Count how many lines contain the word "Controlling". Respond with the number alone.
** start of Given records **
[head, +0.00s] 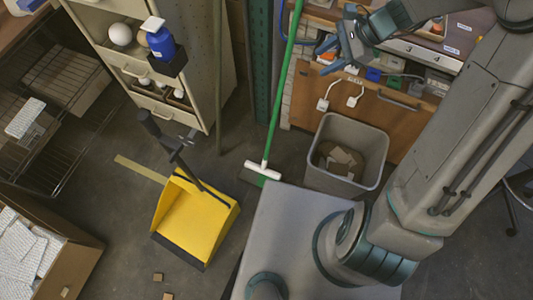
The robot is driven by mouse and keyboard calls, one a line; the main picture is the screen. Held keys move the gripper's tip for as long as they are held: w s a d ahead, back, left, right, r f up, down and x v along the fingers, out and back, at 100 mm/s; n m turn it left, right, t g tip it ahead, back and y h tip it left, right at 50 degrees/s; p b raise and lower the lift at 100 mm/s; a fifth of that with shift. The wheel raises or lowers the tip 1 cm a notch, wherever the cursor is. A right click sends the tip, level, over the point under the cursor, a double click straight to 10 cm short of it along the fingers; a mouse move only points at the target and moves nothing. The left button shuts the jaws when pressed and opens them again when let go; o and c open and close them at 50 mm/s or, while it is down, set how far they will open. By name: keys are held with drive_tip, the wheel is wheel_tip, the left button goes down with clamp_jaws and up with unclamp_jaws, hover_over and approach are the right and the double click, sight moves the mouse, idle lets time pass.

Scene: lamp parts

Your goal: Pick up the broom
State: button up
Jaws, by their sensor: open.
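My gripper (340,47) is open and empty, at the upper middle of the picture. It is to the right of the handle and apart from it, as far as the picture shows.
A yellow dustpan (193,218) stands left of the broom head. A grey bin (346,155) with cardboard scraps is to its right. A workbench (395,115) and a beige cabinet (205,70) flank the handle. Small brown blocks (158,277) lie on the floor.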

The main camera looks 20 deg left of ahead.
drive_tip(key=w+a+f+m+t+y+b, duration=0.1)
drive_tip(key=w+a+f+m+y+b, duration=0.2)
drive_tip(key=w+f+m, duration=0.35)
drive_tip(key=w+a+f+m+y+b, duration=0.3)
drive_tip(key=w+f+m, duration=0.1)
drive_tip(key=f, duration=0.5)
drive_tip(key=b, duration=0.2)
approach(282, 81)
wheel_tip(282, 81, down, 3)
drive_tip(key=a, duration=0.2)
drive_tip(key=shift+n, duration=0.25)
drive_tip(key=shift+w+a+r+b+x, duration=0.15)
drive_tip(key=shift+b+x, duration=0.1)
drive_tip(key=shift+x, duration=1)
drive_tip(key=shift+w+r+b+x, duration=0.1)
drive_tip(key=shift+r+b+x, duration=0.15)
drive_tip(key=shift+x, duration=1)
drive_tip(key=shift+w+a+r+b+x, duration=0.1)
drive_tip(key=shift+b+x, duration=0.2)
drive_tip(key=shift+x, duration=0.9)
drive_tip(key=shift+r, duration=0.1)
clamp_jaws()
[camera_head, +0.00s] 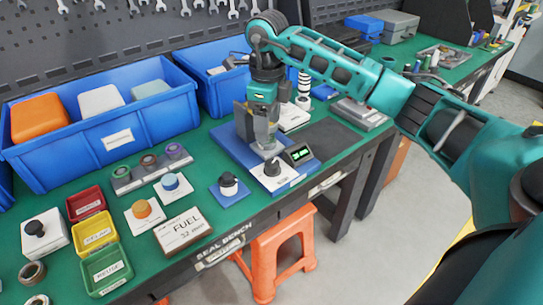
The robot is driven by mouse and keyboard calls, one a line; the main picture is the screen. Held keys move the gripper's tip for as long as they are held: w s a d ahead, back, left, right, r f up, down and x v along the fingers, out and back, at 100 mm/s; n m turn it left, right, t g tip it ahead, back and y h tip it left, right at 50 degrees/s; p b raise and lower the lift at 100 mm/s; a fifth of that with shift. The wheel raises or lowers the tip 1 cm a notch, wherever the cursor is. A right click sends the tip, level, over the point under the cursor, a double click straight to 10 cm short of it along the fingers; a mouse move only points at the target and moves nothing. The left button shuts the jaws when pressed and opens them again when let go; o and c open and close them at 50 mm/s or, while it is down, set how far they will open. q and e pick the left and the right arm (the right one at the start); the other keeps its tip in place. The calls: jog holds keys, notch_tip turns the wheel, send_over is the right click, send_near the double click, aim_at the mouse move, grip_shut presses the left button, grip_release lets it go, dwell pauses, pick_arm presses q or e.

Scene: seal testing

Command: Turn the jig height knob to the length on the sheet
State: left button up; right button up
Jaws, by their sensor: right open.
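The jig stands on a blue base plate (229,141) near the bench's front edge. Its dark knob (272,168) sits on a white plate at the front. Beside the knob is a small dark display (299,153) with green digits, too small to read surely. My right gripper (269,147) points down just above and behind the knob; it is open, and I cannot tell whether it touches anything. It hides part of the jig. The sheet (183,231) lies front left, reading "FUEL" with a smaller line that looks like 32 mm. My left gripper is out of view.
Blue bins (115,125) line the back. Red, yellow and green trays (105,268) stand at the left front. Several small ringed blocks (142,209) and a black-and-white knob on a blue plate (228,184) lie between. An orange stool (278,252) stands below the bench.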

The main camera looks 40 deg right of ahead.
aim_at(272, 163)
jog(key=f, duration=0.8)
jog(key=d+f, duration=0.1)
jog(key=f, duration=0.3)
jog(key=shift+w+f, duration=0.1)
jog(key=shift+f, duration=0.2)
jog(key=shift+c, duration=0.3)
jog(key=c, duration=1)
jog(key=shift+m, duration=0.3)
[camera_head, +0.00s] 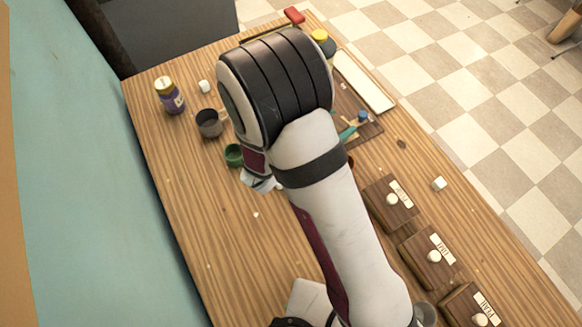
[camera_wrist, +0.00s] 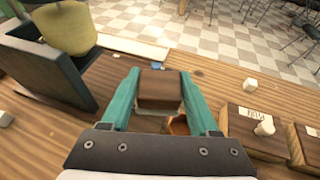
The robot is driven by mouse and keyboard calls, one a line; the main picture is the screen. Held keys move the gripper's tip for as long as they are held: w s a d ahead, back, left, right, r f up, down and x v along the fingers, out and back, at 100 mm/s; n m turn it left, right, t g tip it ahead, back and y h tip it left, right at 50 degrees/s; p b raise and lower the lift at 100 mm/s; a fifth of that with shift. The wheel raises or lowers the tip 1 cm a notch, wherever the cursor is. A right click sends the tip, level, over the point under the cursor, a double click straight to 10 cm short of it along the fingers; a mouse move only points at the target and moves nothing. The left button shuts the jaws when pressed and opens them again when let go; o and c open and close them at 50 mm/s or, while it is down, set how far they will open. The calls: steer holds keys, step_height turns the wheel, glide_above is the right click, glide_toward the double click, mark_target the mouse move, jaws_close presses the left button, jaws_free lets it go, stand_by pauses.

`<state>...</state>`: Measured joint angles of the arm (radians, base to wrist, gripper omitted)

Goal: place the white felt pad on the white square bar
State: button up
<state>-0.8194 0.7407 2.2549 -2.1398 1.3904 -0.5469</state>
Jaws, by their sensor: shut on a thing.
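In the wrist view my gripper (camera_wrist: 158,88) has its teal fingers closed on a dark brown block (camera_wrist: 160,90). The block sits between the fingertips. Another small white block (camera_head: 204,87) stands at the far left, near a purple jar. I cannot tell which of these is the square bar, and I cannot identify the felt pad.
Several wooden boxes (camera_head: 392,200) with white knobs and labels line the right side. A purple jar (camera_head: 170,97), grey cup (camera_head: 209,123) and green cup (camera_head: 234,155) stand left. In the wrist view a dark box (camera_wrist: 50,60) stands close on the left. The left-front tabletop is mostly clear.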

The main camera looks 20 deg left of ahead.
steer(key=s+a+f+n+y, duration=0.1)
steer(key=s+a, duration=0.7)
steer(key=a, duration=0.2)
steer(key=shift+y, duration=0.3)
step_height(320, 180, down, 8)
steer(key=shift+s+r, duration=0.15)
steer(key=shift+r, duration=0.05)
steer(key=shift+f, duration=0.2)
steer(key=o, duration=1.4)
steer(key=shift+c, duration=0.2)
** end of Given records **
** start of Given records **
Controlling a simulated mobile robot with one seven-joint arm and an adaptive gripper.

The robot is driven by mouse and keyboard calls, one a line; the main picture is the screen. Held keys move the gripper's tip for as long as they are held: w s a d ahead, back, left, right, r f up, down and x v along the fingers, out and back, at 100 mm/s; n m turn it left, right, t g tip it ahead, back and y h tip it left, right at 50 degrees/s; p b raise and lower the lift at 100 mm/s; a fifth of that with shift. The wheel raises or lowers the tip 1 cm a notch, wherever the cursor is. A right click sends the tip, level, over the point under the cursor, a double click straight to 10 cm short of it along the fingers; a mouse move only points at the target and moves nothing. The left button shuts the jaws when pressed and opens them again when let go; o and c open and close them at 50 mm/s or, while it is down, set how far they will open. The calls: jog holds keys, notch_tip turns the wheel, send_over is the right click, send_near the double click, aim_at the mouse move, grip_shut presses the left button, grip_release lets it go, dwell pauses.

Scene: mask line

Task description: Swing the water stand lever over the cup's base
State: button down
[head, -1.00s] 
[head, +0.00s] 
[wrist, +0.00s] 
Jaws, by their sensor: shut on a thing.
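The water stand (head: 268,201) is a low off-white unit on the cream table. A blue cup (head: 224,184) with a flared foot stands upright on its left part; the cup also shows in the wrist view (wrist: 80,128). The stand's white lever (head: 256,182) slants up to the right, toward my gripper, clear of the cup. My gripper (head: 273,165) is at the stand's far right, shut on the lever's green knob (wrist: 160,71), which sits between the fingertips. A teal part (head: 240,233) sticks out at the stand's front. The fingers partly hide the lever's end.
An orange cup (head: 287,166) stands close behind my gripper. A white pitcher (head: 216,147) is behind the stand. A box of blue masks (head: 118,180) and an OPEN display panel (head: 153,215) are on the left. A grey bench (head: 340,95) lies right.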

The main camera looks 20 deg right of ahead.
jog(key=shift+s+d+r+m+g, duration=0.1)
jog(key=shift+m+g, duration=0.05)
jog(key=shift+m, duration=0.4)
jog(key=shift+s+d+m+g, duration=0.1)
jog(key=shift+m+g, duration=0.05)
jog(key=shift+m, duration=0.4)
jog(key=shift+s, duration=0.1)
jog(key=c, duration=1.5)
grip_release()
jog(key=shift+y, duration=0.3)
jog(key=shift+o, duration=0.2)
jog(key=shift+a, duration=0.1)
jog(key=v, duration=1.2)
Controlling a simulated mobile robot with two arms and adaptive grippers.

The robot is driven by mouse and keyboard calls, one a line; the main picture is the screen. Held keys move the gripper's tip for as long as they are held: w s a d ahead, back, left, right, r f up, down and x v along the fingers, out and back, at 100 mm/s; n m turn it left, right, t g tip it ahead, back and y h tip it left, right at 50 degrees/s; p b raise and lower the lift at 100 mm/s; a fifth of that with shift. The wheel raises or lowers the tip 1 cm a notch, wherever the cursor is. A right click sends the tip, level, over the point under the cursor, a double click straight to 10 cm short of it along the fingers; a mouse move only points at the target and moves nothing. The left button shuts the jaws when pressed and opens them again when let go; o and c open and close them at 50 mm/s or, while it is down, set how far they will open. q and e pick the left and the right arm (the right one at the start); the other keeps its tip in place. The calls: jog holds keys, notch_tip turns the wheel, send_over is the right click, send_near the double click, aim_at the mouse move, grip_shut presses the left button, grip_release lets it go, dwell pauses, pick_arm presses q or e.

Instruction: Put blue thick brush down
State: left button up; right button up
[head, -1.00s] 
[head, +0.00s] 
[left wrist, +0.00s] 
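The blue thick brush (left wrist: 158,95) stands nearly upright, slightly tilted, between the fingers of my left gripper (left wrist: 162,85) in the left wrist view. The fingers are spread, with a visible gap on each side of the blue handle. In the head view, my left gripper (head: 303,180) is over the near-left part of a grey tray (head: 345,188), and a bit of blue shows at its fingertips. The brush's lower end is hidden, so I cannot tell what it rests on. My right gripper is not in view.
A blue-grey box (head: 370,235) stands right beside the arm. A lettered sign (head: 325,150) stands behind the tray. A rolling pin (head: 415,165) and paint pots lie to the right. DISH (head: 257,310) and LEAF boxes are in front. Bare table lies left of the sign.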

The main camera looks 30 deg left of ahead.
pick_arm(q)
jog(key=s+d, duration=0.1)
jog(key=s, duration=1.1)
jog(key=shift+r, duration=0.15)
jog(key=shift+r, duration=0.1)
** end of Given records **
** start of Given records **
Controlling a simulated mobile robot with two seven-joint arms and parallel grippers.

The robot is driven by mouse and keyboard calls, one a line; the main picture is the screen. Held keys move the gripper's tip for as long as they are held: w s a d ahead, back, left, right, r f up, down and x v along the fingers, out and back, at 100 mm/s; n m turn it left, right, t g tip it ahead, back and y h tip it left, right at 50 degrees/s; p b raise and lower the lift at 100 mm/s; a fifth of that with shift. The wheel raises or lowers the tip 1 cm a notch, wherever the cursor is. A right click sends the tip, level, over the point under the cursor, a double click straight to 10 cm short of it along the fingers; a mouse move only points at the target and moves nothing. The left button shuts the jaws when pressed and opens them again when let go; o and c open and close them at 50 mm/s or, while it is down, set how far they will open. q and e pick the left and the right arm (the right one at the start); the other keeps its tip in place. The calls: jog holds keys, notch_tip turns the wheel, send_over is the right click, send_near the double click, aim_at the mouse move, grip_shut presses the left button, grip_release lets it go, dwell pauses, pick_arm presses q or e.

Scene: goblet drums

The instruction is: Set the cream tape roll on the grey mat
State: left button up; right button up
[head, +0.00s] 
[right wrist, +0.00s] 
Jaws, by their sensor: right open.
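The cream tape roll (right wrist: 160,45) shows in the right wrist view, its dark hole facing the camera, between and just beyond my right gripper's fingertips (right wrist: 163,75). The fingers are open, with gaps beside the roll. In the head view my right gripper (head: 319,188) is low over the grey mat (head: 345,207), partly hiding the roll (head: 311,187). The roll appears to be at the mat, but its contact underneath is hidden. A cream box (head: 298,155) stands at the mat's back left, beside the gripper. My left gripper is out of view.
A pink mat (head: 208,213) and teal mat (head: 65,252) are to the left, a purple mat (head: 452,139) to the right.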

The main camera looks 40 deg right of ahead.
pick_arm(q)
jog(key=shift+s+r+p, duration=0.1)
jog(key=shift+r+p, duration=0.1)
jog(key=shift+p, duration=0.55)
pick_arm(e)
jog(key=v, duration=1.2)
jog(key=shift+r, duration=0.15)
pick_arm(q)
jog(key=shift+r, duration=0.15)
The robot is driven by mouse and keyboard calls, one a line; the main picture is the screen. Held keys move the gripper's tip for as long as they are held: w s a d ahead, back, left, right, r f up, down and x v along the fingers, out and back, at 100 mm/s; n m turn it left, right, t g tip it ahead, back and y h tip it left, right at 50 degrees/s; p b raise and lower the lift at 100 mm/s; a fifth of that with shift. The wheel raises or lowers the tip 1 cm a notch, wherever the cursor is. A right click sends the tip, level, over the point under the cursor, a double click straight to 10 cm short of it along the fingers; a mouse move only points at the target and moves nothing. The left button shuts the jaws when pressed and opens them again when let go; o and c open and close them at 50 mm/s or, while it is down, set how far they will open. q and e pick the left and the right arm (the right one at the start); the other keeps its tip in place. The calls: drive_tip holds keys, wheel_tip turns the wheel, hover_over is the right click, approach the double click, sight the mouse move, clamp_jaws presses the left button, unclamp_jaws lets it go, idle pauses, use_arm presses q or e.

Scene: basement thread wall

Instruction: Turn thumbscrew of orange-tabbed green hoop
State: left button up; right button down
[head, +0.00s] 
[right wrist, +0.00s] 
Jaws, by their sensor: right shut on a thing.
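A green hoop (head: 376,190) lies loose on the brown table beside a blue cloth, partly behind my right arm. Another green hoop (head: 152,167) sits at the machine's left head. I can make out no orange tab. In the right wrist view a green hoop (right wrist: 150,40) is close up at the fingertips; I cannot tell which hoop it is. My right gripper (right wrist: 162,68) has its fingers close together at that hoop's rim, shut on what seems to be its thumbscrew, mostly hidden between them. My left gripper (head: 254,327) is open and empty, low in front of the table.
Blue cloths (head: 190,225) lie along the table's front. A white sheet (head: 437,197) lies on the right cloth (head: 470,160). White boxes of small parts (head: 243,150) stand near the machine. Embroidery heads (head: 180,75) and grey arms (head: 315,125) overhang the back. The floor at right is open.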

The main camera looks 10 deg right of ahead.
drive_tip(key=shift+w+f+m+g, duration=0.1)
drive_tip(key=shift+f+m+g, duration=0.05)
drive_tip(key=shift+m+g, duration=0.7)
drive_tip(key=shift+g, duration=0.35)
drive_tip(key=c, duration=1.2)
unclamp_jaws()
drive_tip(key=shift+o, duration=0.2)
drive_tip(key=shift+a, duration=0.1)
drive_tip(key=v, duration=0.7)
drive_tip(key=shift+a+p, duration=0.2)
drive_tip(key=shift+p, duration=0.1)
** end of Given records **
- [Reply] 3